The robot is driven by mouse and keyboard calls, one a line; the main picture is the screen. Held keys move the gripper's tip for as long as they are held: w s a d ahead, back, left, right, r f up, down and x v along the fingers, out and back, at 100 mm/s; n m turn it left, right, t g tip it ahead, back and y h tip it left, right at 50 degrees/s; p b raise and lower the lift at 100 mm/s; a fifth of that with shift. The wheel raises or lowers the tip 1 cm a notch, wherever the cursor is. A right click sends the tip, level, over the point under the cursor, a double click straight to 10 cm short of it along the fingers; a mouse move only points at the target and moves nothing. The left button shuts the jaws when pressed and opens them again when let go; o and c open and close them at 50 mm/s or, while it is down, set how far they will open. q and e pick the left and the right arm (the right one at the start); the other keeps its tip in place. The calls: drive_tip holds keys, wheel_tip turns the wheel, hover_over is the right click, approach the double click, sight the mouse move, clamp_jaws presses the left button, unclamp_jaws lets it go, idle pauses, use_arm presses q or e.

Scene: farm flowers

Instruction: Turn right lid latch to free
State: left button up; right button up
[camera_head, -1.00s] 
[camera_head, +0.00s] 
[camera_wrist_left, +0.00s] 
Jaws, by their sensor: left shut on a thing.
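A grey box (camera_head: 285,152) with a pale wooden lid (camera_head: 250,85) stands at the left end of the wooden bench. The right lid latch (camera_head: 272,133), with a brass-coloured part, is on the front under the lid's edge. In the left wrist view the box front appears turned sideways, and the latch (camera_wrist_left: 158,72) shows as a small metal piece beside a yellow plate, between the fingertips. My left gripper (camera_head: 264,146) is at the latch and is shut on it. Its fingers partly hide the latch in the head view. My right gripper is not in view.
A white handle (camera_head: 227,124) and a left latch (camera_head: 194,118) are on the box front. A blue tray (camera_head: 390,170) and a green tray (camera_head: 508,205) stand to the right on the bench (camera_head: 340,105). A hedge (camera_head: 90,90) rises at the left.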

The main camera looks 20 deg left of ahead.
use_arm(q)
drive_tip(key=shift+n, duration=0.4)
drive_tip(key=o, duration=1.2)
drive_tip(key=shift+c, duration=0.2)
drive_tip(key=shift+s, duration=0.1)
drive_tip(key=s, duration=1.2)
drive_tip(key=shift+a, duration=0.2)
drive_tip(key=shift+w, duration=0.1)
...
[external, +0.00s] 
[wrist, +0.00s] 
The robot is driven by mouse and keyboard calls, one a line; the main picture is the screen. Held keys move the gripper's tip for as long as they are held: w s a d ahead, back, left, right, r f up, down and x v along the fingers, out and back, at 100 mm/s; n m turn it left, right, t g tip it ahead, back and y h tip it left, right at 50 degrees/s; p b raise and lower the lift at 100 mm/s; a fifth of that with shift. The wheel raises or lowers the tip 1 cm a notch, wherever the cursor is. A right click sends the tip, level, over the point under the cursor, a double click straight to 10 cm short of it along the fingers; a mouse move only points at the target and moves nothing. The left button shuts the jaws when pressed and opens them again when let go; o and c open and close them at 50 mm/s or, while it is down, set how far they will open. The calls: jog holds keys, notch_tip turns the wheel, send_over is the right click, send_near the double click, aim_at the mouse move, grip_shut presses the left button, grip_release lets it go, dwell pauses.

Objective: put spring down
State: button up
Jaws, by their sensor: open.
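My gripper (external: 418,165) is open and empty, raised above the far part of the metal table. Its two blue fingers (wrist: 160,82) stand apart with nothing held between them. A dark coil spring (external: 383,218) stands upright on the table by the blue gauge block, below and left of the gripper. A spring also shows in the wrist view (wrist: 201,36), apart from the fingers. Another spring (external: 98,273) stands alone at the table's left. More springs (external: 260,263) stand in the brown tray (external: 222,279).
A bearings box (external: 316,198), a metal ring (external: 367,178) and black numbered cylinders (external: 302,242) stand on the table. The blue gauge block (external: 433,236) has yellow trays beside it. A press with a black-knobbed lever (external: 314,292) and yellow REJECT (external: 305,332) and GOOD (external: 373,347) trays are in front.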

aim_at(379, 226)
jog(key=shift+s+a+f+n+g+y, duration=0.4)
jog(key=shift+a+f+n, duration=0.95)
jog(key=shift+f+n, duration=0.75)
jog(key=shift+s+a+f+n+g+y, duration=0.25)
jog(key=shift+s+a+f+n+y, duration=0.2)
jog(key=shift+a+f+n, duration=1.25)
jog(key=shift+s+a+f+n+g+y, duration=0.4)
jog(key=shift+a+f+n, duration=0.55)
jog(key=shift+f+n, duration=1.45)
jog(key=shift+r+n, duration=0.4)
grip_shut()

**Work required**
In the listing above, find the line containing "presses q or e." and the line containing "[camera_wrist_left, +0.00s]". Output them and every line between, exactly, and nothing else.

**Final answer**
The robot is driven by mouse and keyboard calls, one a line; the main picture is the screen. Held keys move the gripper's tip for as long as they are held: w s a d ahead, back, left, right, r f up, down and x v along the fingers, out and back, at 100 mm/s; n m turn it left, right, t g tip it ahead, back and y h tip it left, right at 50 degrees/s; p b raise and lower the lift at 100 mm/s; a fifth of that with shift. The wheel raises or lowers the tip 1 cm a notch, wherever the cursor is. A right click sends the tip, level, over the point under the cursor, a double click straight to 10 cm short of it along the fingers; a mouse move only points at the target and moves nothing. The left button shuts the jaws when pressed and opens them again when let go; o and c open and close them at 50 mm/s or, while it is down, set how far they will open. q and e pick the left and the right arm (the right one at the start); the other keeps its tip in place. The calls: drive_tip holds keys, wheel_tip turns the wheel, hover_over is the right click, approach the double click, sight the mouse move, clamp_jaws presses the left button, unclamp_jaws lets it go, idle pauses, use_arm presses q or e.

Scene: farm flowers

Instruction: Turn right lid latch to free
State: left button up; right button up
[camera_head, -1.00s] 
[camera_head, +0.00s] 
[camera_wrist_left, +0.00s] 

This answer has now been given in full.